1. Professional etiquette. Here and there in my professional development I’ve caught bits and pieces of a set of gentleman’s rules about scientific discourse (and yes, I am using the gendered expression advisedly). A big one is, don’t make a fellow scientist look bad. Unless you want to go to war (and then there are rules for that too). So the old-fashioned thing to do — “the way I was raised” — would be to contact the authors quietly and petition them to make a correction themselves, so it could look like it originated with them. And if they do nothing, probably limit my comments to grumbling at the hotel bar at the next conference.
But for PPPR to work, the etiquette of “anything public is war” has to go out the window. Scientists commenting on each other’s work needs to be a routine and unremarkable part of scientific discourse. So does an understanding that even good scientists can make mistakes. And to live by the old norms is to affirm them. (Plus, the authors chose to submit to a journal that allows public comments, so caveat author.) So I elected to post a comment and then email the authors to let them know, so they would have a chance to respond quickly if they weren’t monitoring the comments. As a result, the authors posted several comments over the next couple of days correcting aspects of the article and explaining how the errors happened. And they were very responsive and cordial over email the entire time. Score one for the new etiquette.

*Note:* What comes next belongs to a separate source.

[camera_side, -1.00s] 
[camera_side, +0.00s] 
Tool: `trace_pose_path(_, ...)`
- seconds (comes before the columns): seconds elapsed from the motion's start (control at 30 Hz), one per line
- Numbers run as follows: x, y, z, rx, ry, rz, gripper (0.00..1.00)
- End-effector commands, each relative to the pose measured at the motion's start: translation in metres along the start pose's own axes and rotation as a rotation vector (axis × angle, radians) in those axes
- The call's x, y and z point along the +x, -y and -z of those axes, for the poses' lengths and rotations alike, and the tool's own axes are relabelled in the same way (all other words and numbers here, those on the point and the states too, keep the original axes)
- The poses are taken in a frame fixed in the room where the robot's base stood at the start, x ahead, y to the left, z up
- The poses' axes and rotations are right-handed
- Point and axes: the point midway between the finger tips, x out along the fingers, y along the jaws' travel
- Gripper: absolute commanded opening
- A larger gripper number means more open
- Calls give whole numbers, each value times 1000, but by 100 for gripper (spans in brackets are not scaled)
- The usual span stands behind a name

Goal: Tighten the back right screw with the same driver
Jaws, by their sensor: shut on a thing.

2. A failure of pre-publication peer review? Some of the issues I raised in my comment were indisputable factual inconsistencies — like that the sample sizes were reported differently in different parts of the paper. Others were more inferential — like that a string of significant results in these 4 studies was significantly improbable, even under a reasonable expectation of an effect size consistent with the authors’ own hypothesis. A reviewer might disagree about that (maybe they think the true effect really is gigantic). Other issues, like the too-small SDs, would have been somewhere in the middle, though they turned out to be errors after all.
Is this a mark against pre-publication peer review? Obviously it’s hard to say from one case, but I don’t think it speaks well of PLOS ONE that these errors got through. Especially because PLOS ONE is supposed to emphasize “a high technical standard” and reporting of “sufficient detail” (the reason I noticed the issue with the SDs was because the article did not report effect sizes).

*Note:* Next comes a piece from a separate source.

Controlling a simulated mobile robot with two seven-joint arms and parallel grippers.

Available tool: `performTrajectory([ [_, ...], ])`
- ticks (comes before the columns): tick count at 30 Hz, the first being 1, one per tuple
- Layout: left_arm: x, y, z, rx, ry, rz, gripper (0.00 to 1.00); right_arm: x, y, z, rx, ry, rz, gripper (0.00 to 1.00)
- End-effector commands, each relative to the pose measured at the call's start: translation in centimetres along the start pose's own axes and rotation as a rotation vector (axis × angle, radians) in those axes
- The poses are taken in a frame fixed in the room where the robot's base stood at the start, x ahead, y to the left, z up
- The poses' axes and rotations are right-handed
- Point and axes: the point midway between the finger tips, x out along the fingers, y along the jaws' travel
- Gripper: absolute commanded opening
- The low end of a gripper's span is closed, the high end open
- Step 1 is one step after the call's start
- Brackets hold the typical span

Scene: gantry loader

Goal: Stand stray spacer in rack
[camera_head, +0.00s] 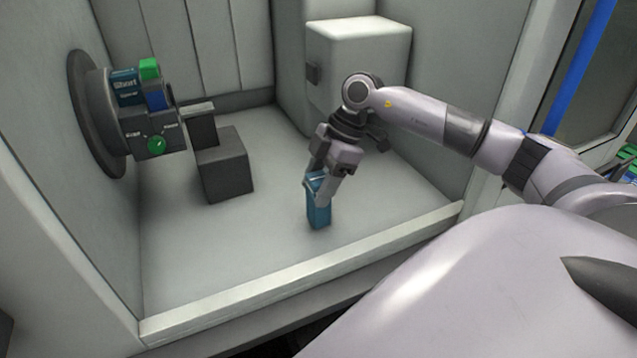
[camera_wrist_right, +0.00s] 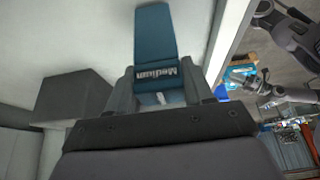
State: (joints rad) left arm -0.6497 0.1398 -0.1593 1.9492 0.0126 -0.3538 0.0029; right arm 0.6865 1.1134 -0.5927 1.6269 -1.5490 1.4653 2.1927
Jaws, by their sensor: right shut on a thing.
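The stray spacer is a blue block (camera_head: 318,215), held upright at or just above the pale floor of the machine enclosure; I cannot tell whether it touches. My right gripper (camera_head: 318,190) points down from above and is shut on its upper end. In the right wrist view the spacer (camera_wrist_right: 155,38) sticks out beyond the fingers of my right gripper (camera_wrist_right: 163,85), with the word "Medium" on the face between them. The rack cannot be made out for sure.
A pale cabinet (camera_head: 355,60) is behind my arm. A raised sill (camera_head: 300,277) bounds the front.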

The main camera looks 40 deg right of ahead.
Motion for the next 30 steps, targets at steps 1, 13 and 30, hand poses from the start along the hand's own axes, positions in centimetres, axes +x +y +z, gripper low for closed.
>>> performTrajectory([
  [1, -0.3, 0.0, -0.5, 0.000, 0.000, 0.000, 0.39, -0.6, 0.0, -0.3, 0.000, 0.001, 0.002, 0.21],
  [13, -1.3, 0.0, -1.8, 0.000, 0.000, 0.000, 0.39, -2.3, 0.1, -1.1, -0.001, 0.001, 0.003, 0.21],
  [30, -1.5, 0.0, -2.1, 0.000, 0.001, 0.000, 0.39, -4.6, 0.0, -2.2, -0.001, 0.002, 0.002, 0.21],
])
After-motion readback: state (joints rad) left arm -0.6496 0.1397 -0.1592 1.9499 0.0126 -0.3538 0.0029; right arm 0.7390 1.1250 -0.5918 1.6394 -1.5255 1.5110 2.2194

But this doesn’t necessarily make PLOS ONE worse than traditional journals like Psychological Science or JPSP, where similar errors get through all the time and then become almost impossible to correct. [UPDATE: Please see my followup post about pre-publication review at PLOS ONE and other journals.]

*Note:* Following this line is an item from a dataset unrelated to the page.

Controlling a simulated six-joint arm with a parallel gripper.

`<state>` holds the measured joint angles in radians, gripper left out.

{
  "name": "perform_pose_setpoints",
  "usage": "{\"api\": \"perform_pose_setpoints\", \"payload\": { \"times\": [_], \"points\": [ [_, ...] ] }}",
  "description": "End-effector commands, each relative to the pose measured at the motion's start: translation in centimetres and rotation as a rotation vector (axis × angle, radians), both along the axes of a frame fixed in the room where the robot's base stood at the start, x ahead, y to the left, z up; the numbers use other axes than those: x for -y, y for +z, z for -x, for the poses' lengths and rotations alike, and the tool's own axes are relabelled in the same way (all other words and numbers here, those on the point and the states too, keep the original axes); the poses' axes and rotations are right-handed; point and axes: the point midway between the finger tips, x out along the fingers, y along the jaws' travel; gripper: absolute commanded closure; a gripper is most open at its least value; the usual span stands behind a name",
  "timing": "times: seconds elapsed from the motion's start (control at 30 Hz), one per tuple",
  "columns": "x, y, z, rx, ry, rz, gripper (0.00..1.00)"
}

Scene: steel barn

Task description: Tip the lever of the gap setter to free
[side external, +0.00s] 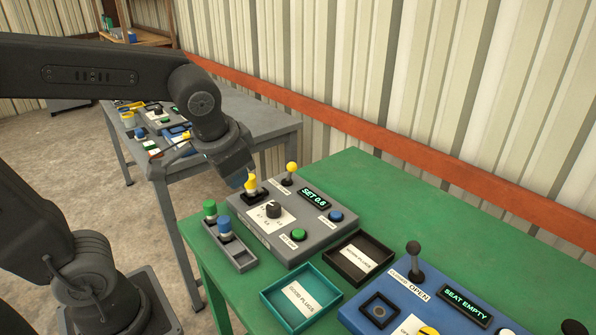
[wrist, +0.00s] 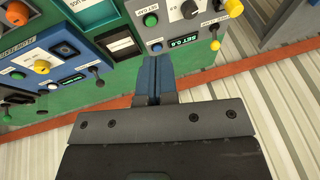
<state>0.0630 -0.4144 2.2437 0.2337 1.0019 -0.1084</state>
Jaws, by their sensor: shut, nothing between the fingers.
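The gap setter (side external: 263,232) is a grey box on the green table, with a lit display reading SET 0.6. Its lever (side external: 291,168) has a yellow ball and stands nearly upright beside the display; its label is too small to read. In the wrist view the lever's yellow ball (wrist: 215,45) is right of the display. A yellow piece (side external: 250,184) stands in a dark socket at the box's left corner. My gripper (side external: 239,179) is above that corner, left of the lever and apart from it. Its blue fingers (wrist: 152,62) are shut and empty.
A grey rack (side external: 240,257) with green and blue plugs is left of the box. Teal (side external: 272,297) and black (side external: 358,258) trays stand in front and right. A blue box (side external: 352,316) with a black lever is further right. A ribbed wall (side external: 400,90) stands behind.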

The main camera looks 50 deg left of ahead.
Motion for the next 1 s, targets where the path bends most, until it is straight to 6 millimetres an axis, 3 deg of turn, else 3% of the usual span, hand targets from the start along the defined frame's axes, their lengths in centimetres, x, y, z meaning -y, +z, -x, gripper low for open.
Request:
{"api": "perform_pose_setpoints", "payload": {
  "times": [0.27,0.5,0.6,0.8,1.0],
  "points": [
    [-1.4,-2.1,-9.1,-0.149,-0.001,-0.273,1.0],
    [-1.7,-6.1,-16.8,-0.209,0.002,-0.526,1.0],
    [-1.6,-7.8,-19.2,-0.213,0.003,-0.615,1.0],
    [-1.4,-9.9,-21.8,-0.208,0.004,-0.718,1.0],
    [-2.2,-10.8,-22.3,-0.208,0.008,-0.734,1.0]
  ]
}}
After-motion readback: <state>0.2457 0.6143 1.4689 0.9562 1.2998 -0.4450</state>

3. The inconsistency of post-publication peer review. I don’t think post-publication peer review is a cure-all. This whole episode depended in somebody (in this case, me) noticing the anomalies and being motivated to post a comment about them. If we got rid of pre-publication peer review and if the review process remained that unsystematic, it would be a recipe for a very biased system. This article’s conclusions are flattering to most scientists’ prejudices, and press coverage of the article has gotten a lot of mentions and “hell yeah”s on Twitter from pro-science folks. I don’t think it’s hard to imagine that that contributed to it getting a pass, and that if the opposite were true the article would have gotten a lot more scrutiny both pre- and post-publication. In my mind, the fix would be to make sure that all articles get a decent pre-publication review — not to scrap it altogether. Post-publication review is an important new development but should be an addition, not a replacement.
4. Where to stop? Finally, one issue I faced was how much to say in my initial comment, and how much to follow up. In particular, my original comment made a point about the low power and thus the improbability of a string of 4 studies with a rejected null. I based that on some hypotheticals and assumptions rather than formally calculating Schimmack’s incredibility index for the paper, in part because other errors in the initial draft made that impossible. The authors never responded to that particular point, but their corrections would have made it possible to calculate an IC index. So I could have come back and tried to goad them into a response. But I decided to let it go. I don’t have an axe to grind, and my initial comment is now part of the record. And one nice thing about PPPR is that readers can evaluate the arguments for themselves. (I do wish I had cited Schimmack’s paper though, because more people should know about it.)